London Interbank Offered Rate (LIBOR)

Written By
Paul Tracy
Updated August 5, 2020

What Is LIBOR?

The London Interbank Offered Rate (LIBOR) is the base lending rate banks charge each other in the London wholesale money market.

How LIBOR Works

LIBOR is an average of inter-bank deposit rates offered by members of the British Bankers Association (BBA). It is based on five currencies: the US dollar, euro,  British pound, Japanese yen, and Swiss franc. The Intercontinental Exchange (ICE) calculates and publishes LIBOR each day.

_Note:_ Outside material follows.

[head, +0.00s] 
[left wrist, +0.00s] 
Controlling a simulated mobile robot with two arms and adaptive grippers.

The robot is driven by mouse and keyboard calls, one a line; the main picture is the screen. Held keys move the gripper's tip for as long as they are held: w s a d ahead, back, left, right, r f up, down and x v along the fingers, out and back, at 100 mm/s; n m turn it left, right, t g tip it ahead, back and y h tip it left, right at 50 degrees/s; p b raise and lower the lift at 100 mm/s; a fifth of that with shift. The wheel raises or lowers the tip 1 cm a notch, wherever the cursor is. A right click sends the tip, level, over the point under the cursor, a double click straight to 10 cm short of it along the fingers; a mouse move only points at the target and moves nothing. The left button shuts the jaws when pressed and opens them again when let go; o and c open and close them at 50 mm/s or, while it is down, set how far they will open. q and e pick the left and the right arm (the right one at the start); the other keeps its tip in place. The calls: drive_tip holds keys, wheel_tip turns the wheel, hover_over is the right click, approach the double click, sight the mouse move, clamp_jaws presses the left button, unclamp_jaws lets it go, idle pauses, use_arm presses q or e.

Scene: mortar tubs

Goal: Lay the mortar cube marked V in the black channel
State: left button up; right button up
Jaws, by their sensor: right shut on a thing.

Because of its basis on supply and demand, LIBOR is used as the rate of reference for many securities around the globe. There are 35 different LIBOR rates, each corresponding to varying maturity dates and currencies. However, the three-month U.S. dollar rate, typically referred to as the "current LIBOR rate," is the most commonly quoted rate.

Why LIBOR Matters

LIBOR is one of the most widely used benchmarks for short-term interest rates and is unlike the prime rate in the U.S., which is somewhat arbitrarily based on certain banks' lending costs plus a profit margin.

Borrowers generally support the use of LIBOR in interest-rate calculations because it represents a true market rate and is generally lower than the U.S. prime rate.